Dampak negatif kedua, permainan ini bisa memicu agresivitas anak. Bukankah emosi anak usia ini masih labil dan cenderung negatif? Ia lebih sering memunculkan perasaan takut dan marah. Hal ini terjadi karena ia merasa telah mampu melakukan apa pun yang ia ingin lakukan. Namun di lain pihak, daya imajinasinya mulai berkembang, hingga ia dapat berpikir kalau orang tua saya membiarkan saya melakukan ini, bagaimana kalau saya jatuh? Jadi, ia berada di antara merasa bisa melakukan sesuatu dengan masih tergantung pada orang tua. Itulah mengapa keluar emosi negatif.

Nah, bila emosi negatifnya sedang keluar sementara kegiatan yang sering dilakukannya adalah perang-perangan, bisa jadi rasa kesal dan marahnya dikeluarkan dengan cara memukul "lawan"nya, atau jika ia main perang-perangan dengan senjata, pasti ia ingin melukai atau membinasakan lawannya, terungkap pada kalimat, "Aku tembak kamu. Kamu mati, deh."

HARUS SEIMBANG

Namun, muncul-tidaknya dampak negatif tersebut pada si kecil, tergantung pada kita. Jadi, kitalah yang pegang peranan, ya, Bu-Pak! "Bila anak tiap hari main perang-perangan melulu, bisa saja esensi perang-perangan masuk kelewat jauh dalam dirinya, hingga yang muncul agresivitas atau kecenderungan ingin selalu menang," tutur Tari. Misal, muncul pikiran, "Pokoknya, aku harus bisa ngalahin si Adi!" atau "Pokoknya, akulah yang harus menang dalam 'ekspedisi' ini!"

Lagi pula, bila si kecil tiap hari cuma main perang-perangan, perkembangan motoriknya juga enggak bagus. Bukankah dari permainan itu hanya aktivitas fisik atau motorik kasarnya saja yang terlatih? Sedangkan motorik halusnya amat kurang terasah.

Itu sebab, kita harus melakukan penyeimbangan pada si kecil. "Ajak ia melakukan permainan lain yang tak kalah asyik, tapi dengan risiko tak terlalu besar." Misal, permainan pertukangan (working tools), bengkel-bengkelan, atau permainan lain yang bisa mengasah daya imajinasinya.
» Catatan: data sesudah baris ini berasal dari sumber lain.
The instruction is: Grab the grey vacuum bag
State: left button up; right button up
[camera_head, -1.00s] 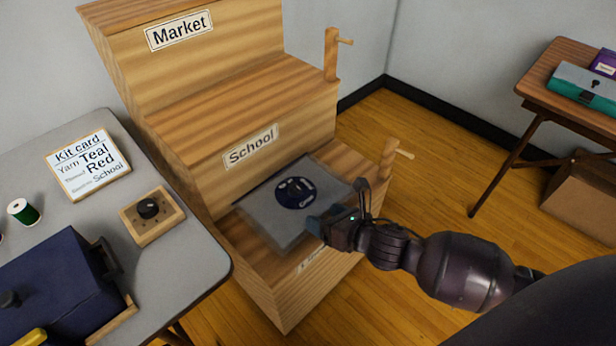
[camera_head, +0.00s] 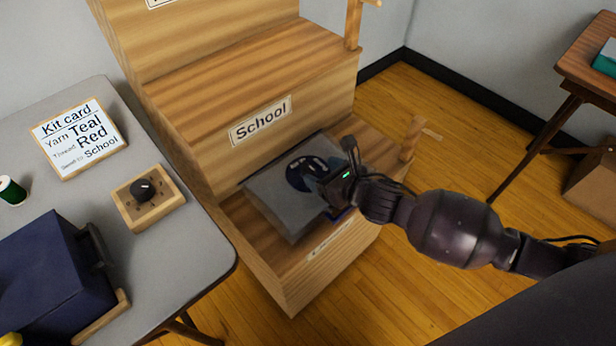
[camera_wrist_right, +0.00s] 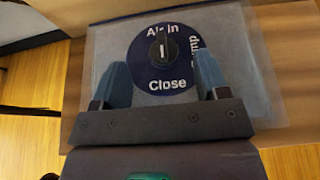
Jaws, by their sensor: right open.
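The grey vacuum bag (camera_head: 283,204) lies flat on the lowest step of the wooden stand. It has a round dark blue dial (camera_head: 305,172) with a black knob. In the right wrist view the bag (camera_wrist_right: 101,62) fills the middle, and its dial (camera_wrist_right: 163,72) reads "Air in", "Close" and a partly hidden word. My right gripper (camera_head: 328,186) is over the bag's right part, and covers some of it. In the right wrist view the gripper (camera_wrist_right: 162,80) is open, with blue fingertips on both sides of the dial's lower half. Contact cannot be told. My left gripper is not in view.
The stepped wooden stand (camera_head: 230,75) has a "School" label on its middle riser and a peg (camera_head: 412,137) at right. A grey table (camera_head: 180,262) at left holds a kit card (camera_head: 78,138), a knob box (camera_head: 147,198), a green spool and a blue box (camera_head: 50,275).

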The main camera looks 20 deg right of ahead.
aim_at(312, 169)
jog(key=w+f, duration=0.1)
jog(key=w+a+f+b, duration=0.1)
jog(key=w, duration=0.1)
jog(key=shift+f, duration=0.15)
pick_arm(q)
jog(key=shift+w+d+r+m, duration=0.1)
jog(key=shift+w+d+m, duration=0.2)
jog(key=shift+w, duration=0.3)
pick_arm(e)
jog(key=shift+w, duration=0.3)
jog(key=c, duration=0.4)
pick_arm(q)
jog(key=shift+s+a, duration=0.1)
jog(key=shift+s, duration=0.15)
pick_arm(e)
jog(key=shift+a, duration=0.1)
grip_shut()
Sedangkan untuk menyalurkan energinya yang berlebihan, bisa dilakukan lewat olahraga semisal berenang.

Jadi, tegas Tari, kita harus bisa "menjadwal" si kecil dalam bermain. Misal, hari ini ia main perang-perangan, esoknya main dokter-dokteran, lusa main guru-guruan, dan seterusnya. Dengan begitu, ia jadi punya pengalaman banyak; ia bukan hanya bisa main perang-perangan tapi juga aneka permainan. Bukankah di usia prasekolah, ia pun harus mengenal beragam permainan? Namun tentu saja, jadwal tersebut tak bersifat kaku. Yang penting, ia tak setiap hari cuma melakukan satu jenis permainan.